During our careers, work, household chores, and family or community commitments compete for our time. While doing each of these activities our minds often race ahead to the next, prioritizing what will be accomplished and what can be put off until tomorrow.
After a lifetime of tight scheduling, multi-tasking, and speeding down the highway to her next appointment, Joan Mountford, a retired English teacher in Deerfield, N.H., has discovered how to slow life down. She writes in the Concord (N.H.) Monitor about her 7 years of retirement, 8 hours of sleep a night, and her quest "to live deliberately", as Henry David Thoreau did by Walden Pond:
“Many of the smallest pleasures of my retirement are daily delights: Reading the morning paper in the morning. Doing the crossword. Enjoying a novel while it's still on the bestseller list. Watering the plants on the deck each summer with a watering can - slowly, so I can really look at each one… Having more time available also means that, if I'm still, I may discover who else lives on this piece of land my husband and I call "ours": The hawk that lands on the side lawn one morning.

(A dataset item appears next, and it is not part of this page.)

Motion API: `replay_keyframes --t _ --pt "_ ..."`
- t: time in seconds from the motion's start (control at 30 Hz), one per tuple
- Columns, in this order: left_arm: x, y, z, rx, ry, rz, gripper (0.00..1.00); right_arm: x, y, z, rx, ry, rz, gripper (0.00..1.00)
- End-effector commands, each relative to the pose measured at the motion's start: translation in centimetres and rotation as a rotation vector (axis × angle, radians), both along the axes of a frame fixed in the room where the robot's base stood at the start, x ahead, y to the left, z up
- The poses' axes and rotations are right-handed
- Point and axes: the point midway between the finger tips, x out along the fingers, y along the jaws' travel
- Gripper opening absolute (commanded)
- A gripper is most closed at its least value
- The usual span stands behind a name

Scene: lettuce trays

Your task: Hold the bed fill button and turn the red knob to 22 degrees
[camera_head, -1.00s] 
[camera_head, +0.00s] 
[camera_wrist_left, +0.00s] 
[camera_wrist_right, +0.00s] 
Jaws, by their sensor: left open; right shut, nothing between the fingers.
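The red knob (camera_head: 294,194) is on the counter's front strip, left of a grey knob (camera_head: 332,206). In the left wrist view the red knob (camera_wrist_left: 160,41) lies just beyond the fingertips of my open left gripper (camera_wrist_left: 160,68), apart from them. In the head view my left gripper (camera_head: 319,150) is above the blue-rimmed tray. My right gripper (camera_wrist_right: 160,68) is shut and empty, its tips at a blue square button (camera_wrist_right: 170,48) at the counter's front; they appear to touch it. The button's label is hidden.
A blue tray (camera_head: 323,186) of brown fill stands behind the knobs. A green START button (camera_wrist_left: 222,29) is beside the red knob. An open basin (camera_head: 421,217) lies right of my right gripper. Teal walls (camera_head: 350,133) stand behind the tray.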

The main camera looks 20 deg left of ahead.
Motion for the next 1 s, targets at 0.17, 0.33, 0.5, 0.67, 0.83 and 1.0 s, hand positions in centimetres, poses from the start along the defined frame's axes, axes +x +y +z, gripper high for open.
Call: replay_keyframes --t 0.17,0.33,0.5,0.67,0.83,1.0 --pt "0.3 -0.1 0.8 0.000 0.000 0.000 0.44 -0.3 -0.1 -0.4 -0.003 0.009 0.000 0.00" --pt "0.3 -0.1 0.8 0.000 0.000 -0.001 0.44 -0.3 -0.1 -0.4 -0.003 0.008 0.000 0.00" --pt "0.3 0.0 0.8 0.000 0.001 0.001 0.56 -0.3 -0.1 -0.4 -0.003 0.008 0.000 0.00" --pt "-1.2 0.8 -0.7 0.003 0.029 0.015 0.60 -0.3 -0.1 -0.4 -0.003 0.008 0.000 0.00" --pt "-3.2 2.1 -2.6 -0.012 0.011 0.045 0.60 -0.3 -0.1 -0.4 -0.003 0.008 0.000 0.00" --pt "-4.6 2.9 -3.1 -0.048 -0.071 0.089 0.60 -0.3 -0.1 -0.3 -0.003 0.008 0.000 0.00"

Two spotted fawns with their mother early one afternoon. Dozens of dragonflies one hot summer day, hovering just beyond the deck, glinting jewel colors in the sunlight. And, if I can stand motionless by the feeder in the cold, the chickadees who swoop in to perch only inches away, the only sound the flutter of their wings in the still air.”
I wonder if money worries will invade this tranquil picture of retirement. But I’m hopeful that both working and retired Americans will rediscover the profound, yet free, activities that Mountford describes.